- _Exercise description_
Output the material beneath this task exactly, images excluded.

>> Begin Dataset excerpt

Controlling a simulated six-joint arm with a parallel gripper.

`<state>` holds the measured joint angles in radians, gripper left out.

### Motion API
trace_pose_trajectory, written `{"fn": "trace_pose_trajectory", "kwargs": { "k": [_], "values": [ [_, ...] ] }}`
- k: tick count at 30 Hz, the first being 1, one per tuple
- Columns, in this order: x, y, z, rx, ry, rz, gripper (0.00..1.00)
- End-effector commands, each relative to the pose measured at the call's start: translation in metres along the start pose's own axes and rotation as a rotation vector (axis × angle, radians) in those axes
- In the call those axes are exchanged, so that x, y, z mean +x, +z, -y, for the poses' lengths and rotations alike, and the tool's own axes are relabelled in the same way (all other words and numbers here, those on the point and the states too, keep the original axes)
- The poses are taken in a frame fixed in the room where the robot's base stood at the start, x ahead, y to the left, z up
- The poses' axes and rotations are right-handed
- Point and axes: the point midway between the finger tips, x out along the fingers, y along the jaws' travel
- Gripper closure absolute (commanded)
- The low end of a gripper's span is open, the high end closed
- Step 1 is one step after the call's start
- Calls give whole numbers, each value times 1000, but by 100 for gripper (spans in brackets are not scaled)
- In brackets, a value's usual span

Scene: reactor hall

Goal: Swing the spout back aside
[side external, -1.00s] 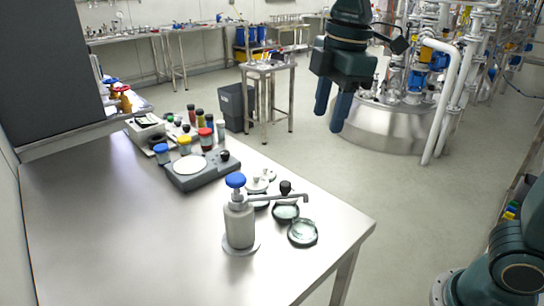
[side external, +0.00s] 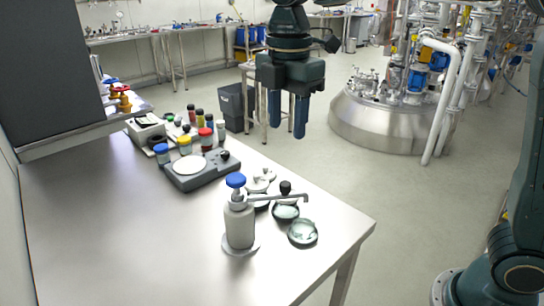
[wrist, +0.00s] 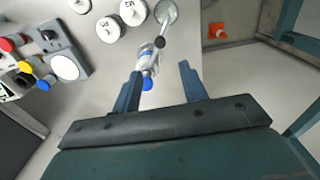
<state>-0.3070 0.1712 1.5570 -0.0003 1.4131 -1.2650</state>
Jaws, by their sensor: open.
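The dispenser bottle (side external: 239,226) stands upright on the steel bench, with a blue cap (side external: 235,180) on top. Its thin metal spout (side external: 278,197) points right in the side view, reaching out above the glass dishes.
Glass dishes (side external: 302,232) sit right of the bottle near the bench edge. A balance (side external: 199,172) and several coloured-cap jars (side external: 184,145) stand behind it. The left front of the bench (side external: 110,230) is clear. A steel vessel (side external: 380,125) stands on the floor beyond.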

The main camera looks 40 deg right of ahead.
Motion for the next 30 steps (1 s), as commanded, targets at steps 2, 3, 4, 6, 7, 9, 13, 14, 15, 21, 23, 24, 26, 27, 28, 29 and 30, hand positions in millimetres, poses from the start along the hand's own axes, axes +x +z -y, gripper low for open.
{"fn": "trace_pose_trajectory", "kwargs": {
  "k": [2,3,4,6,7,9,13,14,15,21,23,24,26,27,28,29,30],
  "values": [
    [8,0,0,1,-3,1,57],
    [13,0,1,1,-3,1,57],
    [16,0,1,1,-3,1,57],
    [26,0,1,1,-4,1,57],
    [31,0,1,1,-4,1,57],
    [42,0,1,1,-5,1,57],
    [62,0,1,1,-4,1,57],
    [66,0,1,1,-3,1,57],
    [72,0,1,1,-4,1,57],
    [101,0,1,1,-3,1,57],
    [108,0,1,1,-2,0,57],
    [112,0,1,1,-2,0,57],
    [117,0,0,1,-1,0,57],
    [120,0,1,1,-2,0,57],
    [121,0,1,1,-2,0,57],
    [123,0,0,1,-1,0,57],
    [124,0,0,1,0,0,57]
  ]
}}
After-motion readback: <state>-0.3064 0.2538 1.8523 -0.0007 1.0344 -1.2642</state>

>> End Dataset excerpt

- _Solution to the problem_
Controlling a simulated six-joint arm with a parallel gripper.

`<state>` holds the measured joint angles in radians, gripper left out.

### Motion API
trace_pose_trajectory, written `{"fn": "trace_pose_trajectory", "kwargs": { "k": [_], "values": [ [_, ...] ] }}`
- k: tick count at 30 Hz, the first being 1, one per tuple
- Columns, in this order: x, y, z, rx, ry, rz, gripper (0.00..1.00)
- End-effector commands, each relative to the pose measured at the call's start: translation in metres along the start pose's own axes and rotation as a rotation vector (axis × angle, radians) in those axes
- In the call those axes are exchanged, so that x, y, z mean +x, +z, -y, for the poses' lengths and rotations alike, and the tool's own axes are relabelled in the same way (all other words and numbers here, those on the point and the states too, keep the original axes)
- The poses are taken in a frame fixed in the room where the robot's base stood at the start, x ahead, y to the left, z up
- The poses' axes and rotations are right-handed
- Point and axes: the point midway between the finger tips, x out along the fingers, y along the jaws' travel
- Gripper closure absolute (commanded)
- The low end of a gripper's span is open, the high end closed
- Step 1 is one step after the call's start
- Calls give whole numbers, each value times 1000, but by 100 for gripper (spans in brackets are not scaled)
- In brackets, a value's usual span

Scene: reactor hall

Goal: Swing the spout back aside
[side external, -1.00s] 
[side external, +0.00s] 
[wrist, +0.00s] 
<state>-0.3070 0.1712 1.5570 -0.0003 1.4131 -1.2650</state>
Jaws, by their sensor: open.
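The dispenser bottle (side external: 239,226) stands upright on the steel bench, with a blue cap (side external: 235,180) on top. Its thin metal spout (side external: 278,197) points right in the side view, reaching out above the glass dishes.
Glass dishes (side external: 302,232) sit right of the bottle near the bench edge. A balance (side external: 199,172) and several coloured-cap jars (side external: 184,145) stand behind it. The left front of the bench (side external: 110,230) is clear. A steel vessel (side external: 380,125) stands on the floor beyond.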

The main camera looks 40 deg right of ahead.
Motion for the next 30 steps (1 s), as commanded, targets at steps 2, 3, 4, 6, 7, 9, 13, 14, 15, 21, 23, 24, 26, 27, 28, 29 and 30, hand positions in millimetres, poses from the start along the hand's own axes, axes +x +z -y, gripper low for open.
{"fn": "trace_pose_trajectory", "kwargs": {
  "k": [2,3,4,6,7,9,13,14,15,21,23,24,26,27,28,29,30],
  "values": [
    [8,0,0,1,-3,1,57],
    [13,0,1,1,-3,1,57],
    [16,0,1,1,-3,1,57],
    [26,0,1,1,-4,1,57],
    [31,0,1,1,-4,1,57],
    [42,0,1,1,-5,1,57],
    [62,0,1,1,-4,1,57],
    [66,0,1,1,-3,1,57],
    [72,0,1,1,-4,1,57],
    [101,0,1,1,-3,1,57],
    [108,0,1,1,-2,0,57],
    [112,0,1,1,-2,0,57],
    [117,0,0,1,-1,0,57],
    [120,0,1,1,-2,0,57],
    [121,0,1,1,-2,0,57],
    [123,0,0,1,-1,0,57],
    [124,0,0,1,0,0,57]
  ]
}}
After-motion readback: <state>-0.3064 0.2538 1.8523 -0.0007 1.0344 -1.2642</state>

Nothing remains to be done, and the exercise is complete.